Exercise prompt => In the listing that follows, count the lines holding the word "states" and report only that number.

◆ ◆ ◆ ◆ ◆

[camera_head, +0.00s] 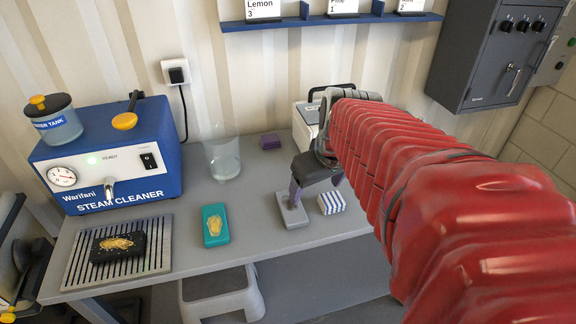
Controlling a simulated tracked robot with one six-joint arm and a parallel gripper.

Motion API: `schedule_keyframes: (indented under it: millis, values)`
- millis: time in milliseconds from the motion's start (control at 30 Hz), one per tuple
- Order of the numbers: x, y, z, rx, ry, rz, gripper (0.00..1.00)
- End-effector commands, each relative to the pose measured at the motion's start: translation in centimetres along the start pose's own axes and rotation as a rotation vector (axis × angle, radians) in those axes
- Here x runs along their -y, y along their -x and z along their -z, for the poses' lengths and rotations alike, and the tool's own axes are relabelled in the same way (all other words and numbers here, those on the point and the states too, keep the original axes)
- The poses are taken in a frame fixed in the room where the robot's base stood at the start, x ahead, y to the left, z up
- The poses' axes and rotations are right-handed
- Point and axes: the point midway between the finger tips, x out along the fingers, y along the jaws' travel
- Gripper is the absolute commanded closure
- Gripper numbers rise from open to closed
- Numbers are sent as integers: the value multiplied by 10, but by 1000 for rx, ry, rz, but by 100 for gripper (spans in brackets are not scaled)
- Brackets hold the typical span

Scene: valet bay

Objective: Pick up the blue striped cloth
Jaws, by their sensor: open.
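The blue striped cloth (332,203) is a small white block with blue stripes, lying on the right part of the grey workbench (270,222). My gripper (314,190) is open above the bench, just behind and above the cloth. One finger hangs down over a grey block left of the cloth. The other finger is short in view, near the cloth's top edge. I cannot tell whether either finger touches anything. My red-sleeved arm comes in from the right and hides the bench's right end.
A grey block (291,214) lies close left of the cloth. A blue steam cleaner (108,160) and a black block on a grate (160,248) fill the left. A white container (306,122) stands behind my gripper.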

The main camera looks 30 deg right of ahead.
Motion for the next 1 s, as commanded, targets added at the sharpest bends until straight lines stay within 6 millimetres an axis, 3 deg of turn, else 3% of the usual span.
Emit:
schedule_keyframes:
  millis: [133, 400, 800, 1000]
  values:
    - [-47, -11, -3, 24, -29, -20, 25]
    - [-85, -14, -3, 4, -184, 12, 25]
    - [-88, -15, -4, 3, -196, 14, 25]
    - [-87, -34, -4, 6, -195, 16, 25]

◆ ◆ ◆ ◆ ◆

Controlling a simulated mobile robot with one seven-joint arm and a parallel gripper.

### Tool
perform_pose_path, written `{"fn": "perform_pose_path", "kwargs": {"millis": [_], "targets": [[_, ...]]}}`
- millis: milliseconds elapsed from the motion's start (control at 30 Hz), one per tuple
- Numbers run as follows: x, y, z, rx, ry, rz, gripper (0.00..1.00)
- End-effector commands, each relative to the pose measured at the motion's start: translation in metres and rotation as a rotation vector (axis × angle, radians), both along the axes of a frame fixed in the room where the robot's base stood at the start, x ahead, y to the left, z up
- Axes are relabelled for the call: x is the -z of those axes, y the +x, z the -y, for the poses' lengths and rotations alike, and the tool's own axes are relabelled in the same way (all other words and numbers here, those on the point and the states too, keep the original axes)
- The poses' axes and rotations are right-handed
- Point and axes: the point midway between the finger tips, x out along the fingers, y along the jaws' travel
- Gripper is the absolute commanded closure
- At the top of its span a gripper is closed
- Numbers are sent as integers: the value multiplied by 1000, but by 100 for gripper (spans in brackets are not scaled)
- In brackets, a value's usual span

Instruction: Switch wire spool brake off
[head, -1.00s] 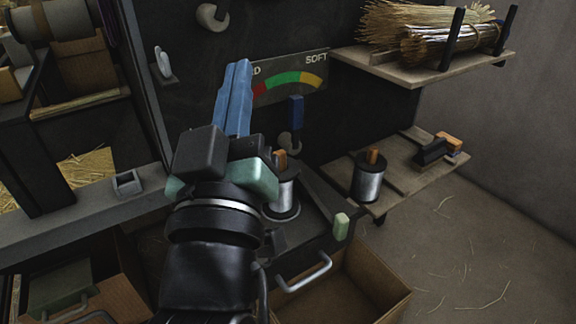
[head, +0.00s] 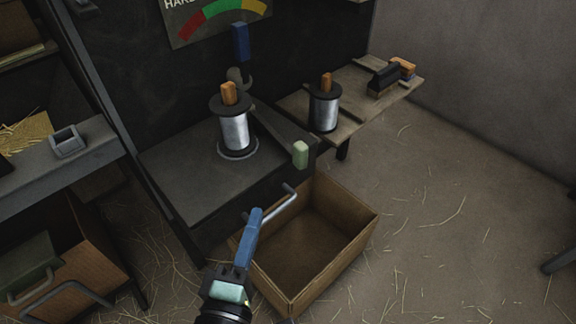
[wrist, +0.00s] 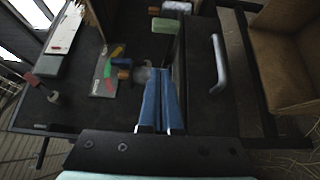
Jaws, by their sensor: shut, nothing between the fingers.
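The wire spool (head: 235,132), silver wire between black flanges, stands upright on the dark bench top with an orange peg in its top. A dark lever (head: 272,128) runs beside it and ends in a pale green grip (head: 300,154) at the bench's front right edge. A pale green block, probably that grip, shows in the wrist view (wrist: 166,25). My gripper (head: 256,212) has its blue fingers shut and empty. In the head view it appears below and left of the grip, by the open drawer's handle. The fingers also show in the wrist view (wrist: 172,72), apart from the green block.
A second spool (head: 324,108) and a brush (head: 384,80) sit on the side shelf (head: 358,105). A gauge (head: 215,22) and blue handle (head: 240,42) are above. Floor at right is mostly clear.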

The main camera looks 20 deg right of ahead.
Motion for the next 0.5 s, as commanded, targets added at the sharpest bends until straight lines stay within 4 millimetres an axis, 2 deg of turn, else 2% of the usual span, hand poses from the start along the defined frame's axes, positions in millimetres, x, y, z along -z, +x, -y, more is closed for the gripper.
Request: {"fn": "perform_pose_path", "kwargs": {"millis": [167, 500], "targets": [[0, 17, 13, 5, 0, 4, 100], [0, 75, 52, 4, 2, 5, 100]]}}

◆ ◆ ◆ ◆ ◆

Answer to the problem => 2